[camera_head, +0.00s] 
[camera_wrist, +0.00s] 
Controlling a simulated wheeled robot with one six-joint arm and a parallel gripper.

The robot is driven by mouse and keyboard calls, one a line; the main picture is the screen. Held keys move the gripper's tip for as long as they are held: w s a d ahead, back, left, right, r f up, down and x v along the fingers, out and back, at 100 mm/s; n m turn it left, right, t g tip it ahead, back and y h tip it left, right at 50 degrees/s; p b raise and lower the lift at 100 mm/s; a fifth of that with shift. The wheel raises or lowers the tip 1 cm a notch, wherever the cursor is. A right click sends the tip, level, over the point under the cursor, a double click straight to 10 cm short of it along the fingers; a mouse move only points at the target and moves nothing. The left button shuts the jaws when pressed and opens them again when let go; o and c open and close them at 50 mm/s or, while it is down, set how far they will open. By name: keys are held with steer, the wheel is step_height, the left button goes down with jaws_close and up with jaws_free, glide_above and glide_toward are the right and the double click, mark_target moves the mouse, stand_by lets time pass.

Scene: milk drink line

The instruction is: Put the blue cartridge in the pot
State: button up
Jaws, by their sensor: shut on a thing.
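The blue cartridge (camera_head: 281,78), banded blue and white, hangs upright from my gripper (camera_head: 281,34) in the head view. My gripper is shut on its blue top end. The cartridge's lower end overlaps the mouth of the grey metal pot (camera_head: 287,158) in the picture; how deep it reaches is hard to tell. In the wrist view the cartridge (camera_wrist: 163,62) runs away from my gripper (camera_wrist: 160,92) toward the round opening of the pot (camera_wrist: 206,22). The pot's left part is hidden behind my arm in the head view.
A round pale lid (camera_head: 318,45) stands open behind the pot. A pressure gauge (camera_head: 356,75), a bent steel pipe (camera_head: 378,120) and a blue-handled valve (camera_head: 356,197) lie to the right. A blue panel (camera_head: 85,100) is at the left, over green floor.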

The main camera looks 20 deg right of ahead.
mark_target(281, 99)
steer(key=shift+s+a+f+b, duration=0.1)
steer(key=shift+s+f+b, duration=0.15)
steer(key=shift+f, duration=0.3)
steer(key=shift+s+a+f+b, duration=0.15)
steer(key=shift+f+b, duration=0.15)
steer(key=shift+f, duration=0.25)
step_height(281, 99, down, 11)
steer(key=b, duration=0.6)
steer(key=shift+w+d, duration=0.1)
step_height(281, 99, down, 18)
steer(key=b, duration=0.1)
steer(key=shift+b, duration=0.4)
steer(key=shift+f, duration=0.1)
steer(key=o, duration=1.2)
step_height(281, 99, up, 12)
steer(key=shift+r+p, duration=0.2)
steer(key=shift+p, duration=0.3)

· · ·

● **Written instruction**
Each line from the start of the listing above through the line containing "Controlling a simulated" should be copied exactly, please, with no other lines added.

● **Answer to this exercise**
[camera_head, +0.00s] 
[camera_wrist, +0.00s] 
Controlling a simulated wheeled robot with one six-joint arm and a parallel gripper.

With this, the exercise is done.